Commuters wait at a bus stop on York street in Sydney’s CBD. Photo: Mark Kolbe/ Getty Images.

Loading zones, parking spots and footpaths will disappear in Sydney’s CBD under NSW government plans to widen existing roads to improve the traffic flow through the city.

The plan includes 17 road infrastructure projects within the CBD, from Broadway to Circular Quay, which would get underway next year and be completed by early 2016.

The proposal overview. Sydney City Centre Capacity Improvement.

However the plan contradicts the Baird government’s recent “part-time” cycleway along Castlereagh Street initiative, and has alarmed Clover Moore’s Sydney council over pedestrian safety.

A City of Sydney spokesman said the local council has raised their concerns about the new plan, regarding foot traffic.

“This location has more than 4000 pedestrians per hour in the lunchtime and afternoon peak periods,” she told Fairfax Media.

“This proposal would remove some of the most heavily used pedestrian space in this busy retail area.”

And according to Ausroads, the association of Australasian road transport and traffic agencies, pedestrians form the largest single road-user group.

“Most individual trips, whatever the primary mode used, begin and/or finish with a walk section, so that walking is a fundamental component of all travel,” published in Pedestrian Safety In New South Wales — Trends, Attitudes and Key Issues.
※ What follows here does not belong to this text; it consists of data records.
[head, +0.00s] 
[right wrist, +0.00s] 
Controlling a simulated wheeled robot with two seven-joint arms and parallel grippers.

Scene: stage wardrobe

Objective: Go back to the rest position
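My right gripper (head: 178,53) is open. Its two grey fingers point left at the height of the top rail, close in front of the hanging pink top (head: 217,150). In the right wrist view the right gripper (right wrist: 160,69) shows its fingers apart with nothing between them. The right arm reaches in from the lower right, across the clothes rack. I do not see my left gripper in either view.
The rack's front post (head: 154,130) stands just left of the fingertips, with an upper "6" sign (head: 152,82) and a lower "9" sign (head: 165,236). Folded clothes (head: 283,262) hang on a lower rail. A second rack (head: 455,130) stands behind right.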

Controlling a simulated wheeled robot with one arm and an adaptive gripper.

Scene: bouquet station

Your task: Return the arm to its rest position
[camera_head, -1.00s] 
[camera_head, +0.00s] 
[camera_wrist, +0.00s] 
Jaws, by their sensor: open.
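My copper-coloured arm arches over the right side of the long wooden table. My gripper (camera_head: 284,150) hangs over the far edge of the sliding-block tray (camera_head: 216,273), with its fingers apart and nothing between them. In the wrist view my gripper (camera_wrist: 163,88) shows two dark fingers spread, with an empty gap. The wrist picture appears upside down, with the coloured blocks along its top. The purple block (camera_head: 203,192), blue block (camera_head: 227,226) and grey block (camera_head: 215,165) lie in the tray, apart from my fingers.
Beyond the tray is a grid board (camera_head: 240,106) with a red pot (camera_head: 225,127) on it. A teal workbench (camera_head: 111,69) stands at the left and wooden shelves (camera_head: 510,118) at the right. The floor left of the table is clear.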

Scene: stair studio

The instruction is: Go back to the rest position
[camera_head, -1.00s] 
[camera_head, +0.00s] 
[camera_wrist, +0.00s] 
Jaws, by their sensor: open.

Therefore if the NSW plans are approved, reducing the footpaths could significantly impact the safety of pedestrians on Sydney’s walkways.

In fact, in the five years from 2007 to 2011, about one in seven people were killed on the road was a pedestrian.

Statistics from Roadsafety NSW reveals, “Of all crashes in which a pedestrian is killed, more than a quarter occur between 5pm and 9pm. Pedestrian injuries, particularly in the Sydney metropolitan area, peak during the mid-morning (8am to 10am) and mid to late afternoon (2pm to 7pm).”

However, the proposal says, “It realises the need to manage a competing set of demands on what is termed the ‘available street space’, including private vehicles, buses, taxis, freight/delivery vehicles, cyclists and pedestrians” and that “pedestrianisation of 40 per cent of George Street” will help to deliver an integrated transport network in the city centre.

“It is expected these changes will deliver capacity improvements of up to 27% at some intersections,” a spokesman for Transport for NSW said.